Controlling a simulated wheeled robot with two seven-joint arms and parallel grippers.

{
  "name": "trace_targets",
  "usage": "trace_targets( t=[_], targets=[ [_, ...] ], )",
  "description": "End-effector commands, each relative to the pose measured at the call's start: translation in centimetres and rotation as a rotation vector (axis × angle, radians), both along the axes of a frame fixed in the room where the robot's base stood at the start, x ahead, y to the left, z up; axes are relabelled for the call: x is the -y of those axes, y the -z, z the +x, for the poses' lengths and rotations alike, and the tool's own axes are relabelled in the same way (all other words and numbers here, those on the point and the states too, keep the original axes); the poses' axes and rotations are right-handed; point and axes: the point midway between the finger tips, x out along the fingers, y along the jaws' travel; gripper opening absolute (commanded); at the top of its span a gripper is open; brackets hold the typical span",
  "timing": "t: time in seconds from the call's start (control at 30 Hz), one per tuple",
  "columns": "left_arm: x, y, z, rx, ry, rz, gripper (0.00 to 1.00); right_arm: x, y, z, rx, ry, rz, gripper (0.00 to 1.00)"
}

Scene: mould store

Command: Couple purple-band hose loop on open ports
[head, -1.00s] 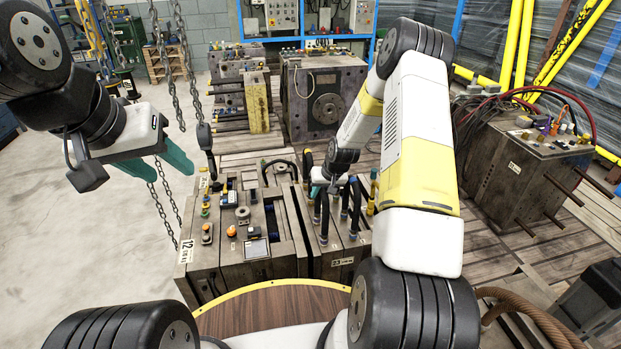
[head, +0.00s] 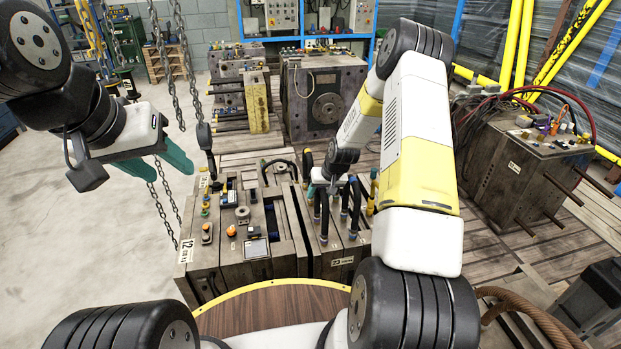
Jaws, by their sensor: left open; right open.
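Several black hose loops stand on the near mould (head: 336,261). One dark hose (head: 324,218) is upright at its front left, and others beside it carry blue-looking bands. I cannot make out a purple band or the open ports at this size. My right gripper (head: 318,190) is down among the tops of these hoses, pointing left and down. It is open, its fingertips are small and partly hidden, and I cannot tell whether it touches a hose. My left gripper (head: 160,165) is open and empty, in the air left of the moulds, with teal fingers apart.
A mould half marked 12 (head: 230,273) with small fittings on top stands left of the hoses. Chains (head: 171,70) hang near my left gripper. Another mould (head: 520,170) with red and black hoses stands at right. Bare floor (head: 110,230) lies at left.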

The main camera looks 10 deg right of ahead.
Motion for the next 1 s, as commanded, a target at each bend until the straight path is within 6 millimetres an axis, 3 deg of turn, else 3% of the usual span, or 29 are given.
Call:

The problem:
Copy each line holding the word "start" from the listing above.

Task result:
  "description": "End-effector commands, each relative to the pose measured at the call's start: translation in centimetres and rotation as a rotation vector (axis × angle, radians), both along the axes of a frame fixed in the room where the robot's base stood at the start, x ahead, y to the left, z up; axes are relabelled for the call: x is the -y of those axes, y the -z, z the +x, for the poses' lengths and rotations alike, and the tool's own axes are relabelled in the same way (all other words and numbers here, those on the point and the states too, keep the original axes); the poses' axes and rotations are right-handed; point and axes: the point midway between the finger tips, x out along the fingers, y along the jaws' travel; gripper opening absolute (commanded); at the top of its span a gripper is open; brackets hold the typical span",
  "timing": "t: time in seconds from the call's start (control at 30 Hz), one per tuple",

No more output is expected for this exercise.